« Les nouveaux visages 
de l'agriculture » 

Rencontre avec ces éleveurs aveyronnais qui s'engagent au quotidien pour partager, valoriser ou encore diversifier leurs productions.

Près de Roquefort, Séverine danse avec les brebis

A 29 ans, Séverine Boudes, avec sa mère, élève des brebis laitières en bio.

A l'aube, le laitier de Roquefort Société a failli ne pas venir jusqu’à l’exploitation du Rouquet. Sur les contreforts du Rougiers de Camarès, la nuit avait été très froide et la pente menant à la bergerie était un peu glacée. « Quand il y a de la neige, il arrive que ce soit moi qui porte les bidons de lait avec mon quatre-quatre» sourit Séverine.

Mais pour tout dire, de la neige, elle trouve qu’il n’y en a pas eu assez cet hiver. Car dans cette ferme, qui offre un panorama magnifique sur les Rougiers, où l’on aperçoit au loin le château de Montaigut ériger fièrement sa tour, l’eau y est peut-être plus précieuse qu’ailleurs. « Nous avons la chance, ici, d’être servis par deux sources. Avec de l’eau qui arrive par gravitation. Mais on voit qu’il est de plus en plus difficile de mener à bien nos cultures.Cette année, on avait un déficit de 200 ml d’eau. Il a fallu acheter du fourrage. Et du bio, bien sûr».

« À taille humaine »


Depuis la fin des années 1990, l’exploitation est en effet certifiée bio. Les 300 brebis, 80 agneaux et la dizaine de mâles y vivent le plus souvent en autosuffisance. «C’est une petite exploitation, et être en bio nous permet de pouvoir bien y vivre dessus» explique Séverine, en Gaec avec sa mère, dans un rayon roquefort où la taille moyenne des exploitations flirte avec les 600 têtes. D’ailleurs, son credo, c’est le haut du classement bio. «Et volontairement, nous avons choisi de garder une exploitation à taille humaine».

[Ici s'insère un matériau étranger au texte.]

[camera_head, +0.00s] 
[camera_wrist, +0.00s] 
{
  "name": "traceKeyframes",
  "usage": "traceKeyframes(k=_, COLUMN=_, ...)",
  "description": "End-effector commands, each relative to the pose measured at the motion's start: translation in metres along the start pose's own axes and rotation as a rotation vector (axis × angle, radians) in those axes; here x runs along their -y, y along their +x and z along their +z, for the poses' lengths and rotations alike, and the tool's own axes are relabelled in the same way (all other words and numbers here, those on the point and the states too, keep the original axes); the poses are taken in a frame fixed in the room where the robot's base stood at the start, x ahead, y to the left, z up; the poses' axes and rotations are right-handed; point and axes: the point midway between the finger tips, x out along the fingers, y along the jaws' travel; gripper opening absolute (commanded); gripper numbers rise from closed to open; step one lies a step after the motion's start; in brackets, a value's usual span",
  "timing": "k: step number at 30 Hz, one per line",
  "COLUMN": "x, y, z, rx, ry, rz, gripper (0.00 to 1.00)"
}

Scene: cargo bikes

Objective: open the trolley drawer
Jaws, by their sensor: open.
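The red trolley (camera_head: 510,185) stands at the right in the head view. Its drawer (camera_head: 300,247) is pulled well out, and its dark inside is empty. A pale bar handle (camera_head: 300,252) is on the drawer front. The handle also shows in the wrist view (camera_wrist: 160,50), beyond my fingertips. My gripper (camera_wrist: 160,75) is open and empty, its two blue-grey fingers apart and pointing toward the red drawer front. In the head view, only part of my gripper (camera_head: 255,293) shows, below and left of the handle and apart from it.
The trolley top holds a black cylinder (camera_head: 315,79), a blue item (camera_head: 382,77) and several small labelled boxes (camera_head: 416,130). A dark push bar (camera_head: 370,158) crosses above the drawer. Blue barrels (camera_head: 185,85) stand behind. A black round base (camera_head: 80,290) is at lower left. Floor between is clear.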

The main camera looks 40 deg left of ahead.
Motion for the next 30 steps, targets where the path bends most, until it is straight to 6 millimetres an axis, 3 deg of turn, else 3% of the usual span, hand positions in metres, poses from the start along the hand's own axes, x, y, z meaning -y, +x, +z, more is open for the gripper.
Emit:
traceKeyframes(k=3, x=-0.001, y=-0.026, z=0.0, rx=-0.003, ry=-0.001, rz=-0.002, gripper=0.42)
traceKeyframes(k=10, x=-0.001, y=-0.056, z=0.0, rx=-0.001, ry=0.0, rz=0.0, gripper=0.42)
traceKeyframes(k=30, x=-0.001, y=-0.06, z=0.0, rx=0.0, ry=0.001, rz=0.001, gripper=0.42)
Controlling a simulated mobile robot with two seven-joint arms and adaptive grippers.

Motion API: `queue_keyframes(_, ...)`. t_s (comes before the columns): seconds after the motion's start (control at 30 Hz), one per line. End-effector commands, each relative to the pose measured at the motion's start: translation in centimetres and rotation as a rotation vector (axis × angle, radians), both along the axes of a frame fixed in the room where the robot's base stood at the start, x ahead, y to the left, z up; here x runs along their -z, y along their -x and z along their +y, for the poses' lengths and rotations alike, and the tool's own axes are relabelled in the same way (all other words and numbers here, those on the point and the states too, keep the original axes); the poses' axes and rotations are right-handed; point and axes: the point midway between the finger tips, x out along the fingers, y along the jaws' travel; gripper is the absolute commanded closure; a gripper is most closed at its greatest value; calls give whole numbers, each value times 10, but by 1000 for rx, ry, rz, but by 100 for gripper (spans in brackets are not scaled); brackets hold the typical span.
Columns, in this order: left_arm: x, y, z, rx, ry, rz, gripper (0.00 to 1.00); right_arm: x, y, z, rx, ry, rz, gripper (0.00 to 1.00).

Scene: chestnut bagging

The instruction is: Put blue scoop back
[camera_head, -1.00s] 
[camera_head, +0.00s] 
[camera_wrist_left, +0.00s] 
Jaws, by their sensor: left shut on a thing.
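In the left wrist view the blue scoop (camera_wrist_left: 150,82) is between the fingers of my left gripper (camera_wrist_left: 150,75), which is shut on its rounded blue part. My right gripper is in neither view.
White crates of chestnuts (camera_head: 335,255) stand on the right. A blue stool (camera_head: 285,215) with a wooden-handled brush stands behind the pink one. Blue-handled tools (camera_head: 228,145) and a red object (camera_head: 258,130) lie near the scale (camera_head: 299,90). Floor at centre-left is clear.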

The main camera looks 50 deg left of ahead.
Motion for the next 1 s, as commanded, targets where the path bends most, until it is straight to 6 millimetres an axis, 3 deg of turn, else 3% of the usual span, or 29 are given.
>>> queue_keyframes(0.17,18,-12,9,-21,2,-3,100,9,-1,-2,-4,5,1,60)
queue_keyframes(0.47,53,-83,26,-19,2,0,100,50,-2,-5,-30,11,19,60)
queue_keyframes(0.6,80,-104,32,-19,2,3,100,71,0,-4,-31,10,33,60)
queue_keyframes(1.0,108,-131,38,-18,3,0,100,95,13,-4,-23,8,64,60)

Tellement bien qu’elle connaît presque chacune de ses brebis. Elle a en tout cas ses favorites. « Ses choupettes »comme elle dit. «Il y en a même une qui a onze ans. Mon grand-père l’a connue. Elle ne donne plus de lait, mais je la garde avec les jeunes parce que les rations y sont meilleures» sourit-elle. Quand elle entre dans l’enclos, il lui suffit de les appeler pour les voir approcher. Il lui arrive aussi de les garder dans les champs. Des sangliers, de plus en plus nombreux dans ce coin de nature, pourraient avoir la mauvaise idée de foncer sur le troupeau.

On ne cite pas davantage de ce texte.